The agent of the owner, in his answer to the libel, denies his obligation upon the contract, and alleges that the facts connected with the service of the Tillamook were as follows:

'On the 25th day of February, 1892, the steamer Sirius, with a broken shaft, her propeller lost, and thereby disabled, was lying safely at anchor at Cedros island. With the winds then prevailing she could have lain there safely for all time to come. She had on board a valuable cargo. A change of wind to the southward might have placed the ship and her cargo in a precarious and dangerous position, either driving her ashore, or forcing her to put to sea, to drift before the wind. It would have taken considerable time to procure assistance from San Diego, which was the nearest port at which a tug could be found. Under these circumstances the master of the Tillamook demanded and insisted that the master of the Sirius should contract to pay him the sum of $20,000 for towing the Sirius to San Diego, and absolutely refused to tow the Sirius unless such contract was made. The said master of the Sirius remonstrated against said demand as exorbitant and unjust, but the master of the Tillamook refused to undertake the service for a less sum, and threatened to leave said steamship Sirius where she lay unless his said demand was acceded to; and therefore the master of the Sirius, realizing that said steamer, by reason of the loss of the propeller, and of the fact that she had only limited sailing powers, her distance from other assistance, and by reason of the fact that she was lying on a roadstead open to the southward, was in a position which with a change of wind might be dangerous, and that, by remaining in said position until other assistance could be procured, the lives and property on board might possibly be endangered or lost, solely for the purpose of avoiding any further risk, and because of the compulsion placed on him, agreed in form with the master of the Tillamook to pay the demand aforesaid; but this claimant avers that said agreement was forced upon said master of the Sirius as aforesaid, and that it was not voluntarily made, but was made under duress, and that the same was and is void.'

The amount specified in the contract for the service rendered by the Tillamook appears large, as viewed now, in the light of the favorable circumstances under which the service was performed, but this fact alone is not sufficient to set aside the contract as void. In The Helen and George, Swab. 368, Dr. Lushington stated the rule respecting contracts for salvage service as follows:

'The principle on which the court acts is that, if satisfied that an agreement has been made, it will carry it into effect unless totally contrary to justice and the equity of the case; but the owner of the ship against whom the agreement is attempted to be enforced may show that it was improperly obtained. The owner may contend that, under the circumstances, the sum of money was grossly exorbitant, and a fortiori, if he can show that the agreement was obtained by fraud or compulsion, no court would hold it to be binding; but, when the execution of such an instrument is once proved, it is prima facie binding, and the burden of proof falls on those who dispute the validity of the instrument.'

This case was recently cited and followed as authority by the circuit court of appeals for the fifth circuit, in the case of The Agnes L. Grace, 51 F. 958, 2 C.C.A. 581. It was also cited by the supreme court in the case of The Tornado, 109 U.S. 110-117, 3 S.Ct. 78, where it was said that 'every agreement for salvage compensation is subject, as to amount, to the judgment of the court as to its being equitable and conformable to the merits of the case. ' It will be observed, however, on examination of the last case, that this brief sentence was intended only as a reference to the rule stated in the opinion of Dr. Lushington and by the other authorities cited. The question involved in the case did not require anything more.

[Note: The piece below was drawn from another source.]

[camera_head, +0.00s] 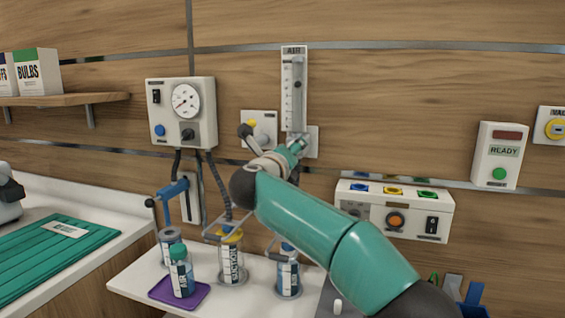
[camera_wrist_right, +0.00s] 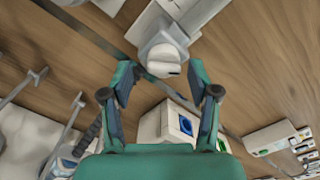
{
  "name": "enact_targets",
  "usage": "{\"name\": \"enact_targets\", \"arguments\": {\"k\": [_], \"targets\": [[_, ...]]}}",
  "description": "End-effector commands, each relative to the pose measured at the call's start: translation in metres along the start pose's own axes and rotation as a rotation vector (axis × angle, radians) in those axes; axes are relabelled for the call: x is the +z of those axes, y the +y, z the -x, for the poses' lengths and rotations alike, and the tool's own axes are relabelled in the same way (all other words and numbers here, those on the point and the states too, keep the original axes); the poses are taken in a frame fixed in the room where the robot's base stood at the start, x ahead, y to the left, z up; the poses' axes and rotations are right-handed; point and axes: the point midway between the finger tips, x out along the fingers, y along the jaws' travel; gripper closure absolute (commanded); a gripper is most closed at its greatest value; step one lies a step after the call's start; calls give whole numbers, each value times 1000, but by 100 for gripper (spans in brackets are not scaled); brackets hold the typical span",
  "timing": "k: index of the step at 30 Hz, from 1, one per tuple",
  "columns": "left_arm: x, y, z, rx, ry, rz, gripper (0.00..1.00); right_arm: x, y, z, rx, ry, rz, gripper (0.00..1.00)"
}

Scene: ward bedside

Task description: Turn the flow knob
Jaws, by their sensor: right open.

In Post v. Jones, 19 How. 150-160, a rule is stated respecting contracts for salvage service which, although not necessary to the determination of that case, has been frequently referred to as an authority in this class of cases. It is as follows:

'Courts of admiralty will enforce contracts made for salvage service and salvage compensation where the salvor has not taken advantage of his power to make an unreasonable bargain; but they will not tolerate the doctrine that a salvor can take the advantage of his situation, and avail himself of the calamities of others to drive a bargain, nor will they permit the performance of a public duty to be turned into a traffic of profit.'

In the case of The Wellington, 48 F. 478, Judge Ross, sitting in this court said: 'No one doubts that, when the circumstances of a case render such action proper, a court of admiralty will refuse to enforce a contract made for salvage services;' but he held that, although the sum of $15,000, stipulated in the contract then under consideration, was undoubtedly too large for the service in that case, he did not think it was so exorbitant as to justify the court in setting aside the contract thus made. Without further discussing the authorities on this subject, we will now proceed to consider the testimony, for the purpose of determining the situation of the parties and the circumstances attending the making of the contract in the present case.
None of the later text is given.